A brochure from the League of Women Voters in Texas offers a pro and con analysis of how the amendment would affect Texas.
The pros include the necessity of assuring the state has an adequate water supply to maintain current economic activity and provide for future growth. Attracting new companies to a state without adequate water will be, at best, difficult.
The funding mechanisms will provide a good base from which to generate more revenue and investment in water projects across the state.

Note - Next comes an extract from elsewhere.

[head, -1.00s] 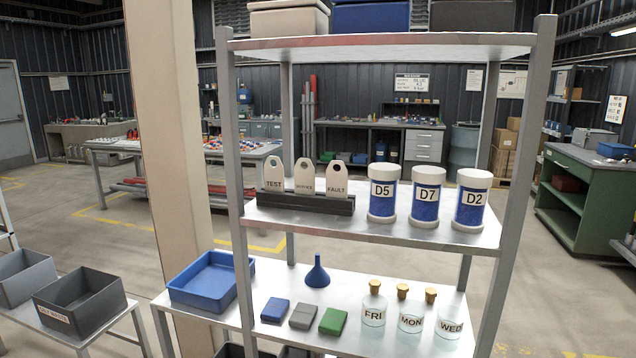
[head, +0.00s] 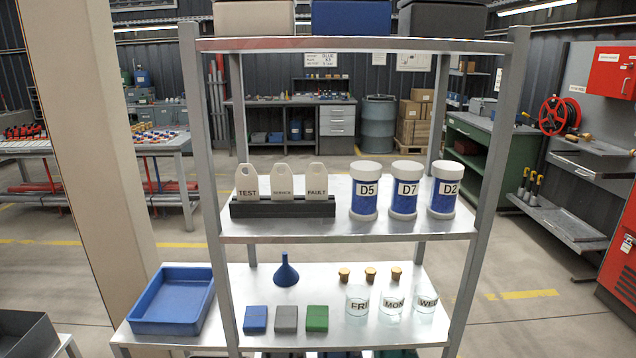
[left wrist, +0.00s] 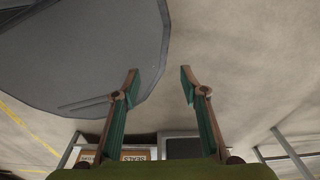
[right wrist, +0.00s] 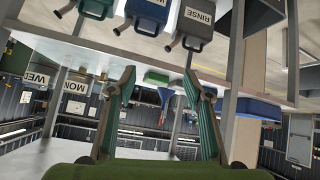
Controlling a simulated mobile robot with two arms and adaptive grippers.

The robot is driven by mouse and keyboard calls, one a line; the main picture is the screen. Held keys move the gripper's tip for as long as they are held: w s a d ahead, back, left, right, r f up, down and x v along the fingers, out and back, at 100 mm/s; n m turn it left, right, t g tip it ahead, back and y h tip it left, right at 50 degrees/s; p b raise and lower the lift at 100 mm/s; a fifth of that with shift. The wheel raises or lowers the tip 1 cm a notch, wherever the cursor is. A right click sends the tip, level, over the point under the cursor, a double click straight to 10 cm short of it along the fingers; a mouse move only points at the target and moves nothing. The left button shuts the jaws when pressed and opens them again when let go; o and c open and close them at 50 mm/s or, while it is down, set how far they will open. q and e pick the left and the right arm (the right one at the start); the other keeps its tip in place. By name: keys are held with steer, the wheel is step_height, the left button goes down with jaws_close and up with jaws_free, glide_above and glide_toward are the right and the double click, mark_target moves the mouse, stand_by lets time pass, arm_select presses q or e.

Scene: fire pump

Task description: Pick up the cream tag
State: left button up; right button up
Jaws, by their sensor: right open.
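Three cream tags stand upright in a black rack (head: 282,208) on the middle shelf: TEST (head: 247,182), a middle one with a small, hard-to-read label (head: 283,183), and FAULT (head: 317,182). Each has a hole near its top. Neither gripper shows in the head view. My left gripper (left wrist: 160,72) is open and empty in the left wrist view, with floor and a grey surface beyond it. My right gripper (right wrist: 159,72) is open and empty in the right wrist view, near the shelf unit. I cannot make out the tags in either wrist view.
Canisters labelled D5 (head: 364,190), D7 (head: 404,190) and D2 (head: 444,190) stand right of the rack. Shelf posts (head: 204,180) frame the unit. Jugs (right wrist: 194,24) show in the right wrist view.

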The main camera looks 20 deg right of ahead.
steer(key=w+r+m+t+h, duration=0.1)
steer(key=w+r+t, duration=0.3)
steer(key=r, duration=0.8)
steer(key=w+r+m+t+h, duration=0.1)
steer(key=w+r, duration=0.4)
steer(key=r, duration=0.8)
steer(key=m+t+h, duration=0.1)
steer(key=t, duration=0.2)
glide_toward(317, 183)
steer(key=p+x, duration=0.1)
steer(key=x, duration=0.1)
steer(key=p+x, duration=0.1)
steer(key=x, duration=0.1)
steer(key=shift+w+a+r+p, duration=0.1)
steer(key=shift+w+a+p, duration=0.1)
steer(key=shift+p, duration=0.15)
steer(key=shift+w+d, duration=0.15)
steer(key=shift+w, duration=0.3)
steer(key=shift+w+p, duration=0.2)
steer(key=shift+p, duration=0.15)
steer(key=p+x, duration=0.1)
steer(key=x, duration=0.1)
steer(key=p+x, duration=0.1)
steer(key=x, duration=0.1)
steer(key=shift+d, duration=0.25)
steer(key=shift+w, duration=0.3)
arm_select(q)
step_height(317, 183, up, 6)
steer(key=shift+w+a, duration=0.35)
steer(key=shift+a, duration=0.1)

Also, tapping funds from the Rainy Day Fund allows transfer of funds to vehicles that offer potential for better investment opportunities.
Another advantage is to avoid the catastrophe of doing nothing. “Texas stands to lose millions of jobs and suffer reduced economic activity and decreased tax revenue,” the brochure reports, if the proposal does not pass.
Among the cons are assumptions that the two funds are not necessary and that funding is already available through TWDB. Also, some might argue that the Rainy Day Fund is not an appropriate source of financing since that coffer is reserved for emergencies such as natural disasters and that the legislature should “make separate appropriations from the general fund.”
A final negative is that “the state should not take on the financing of water plan projects. Financing should be provided by those benefiting from the projects.”
Texans will have the final say at the ballot box in what is often a low-turnout, off-year election.
A representative of the League of Women Voters in Texas said: “We don’t tell people how to vote. Just vote.”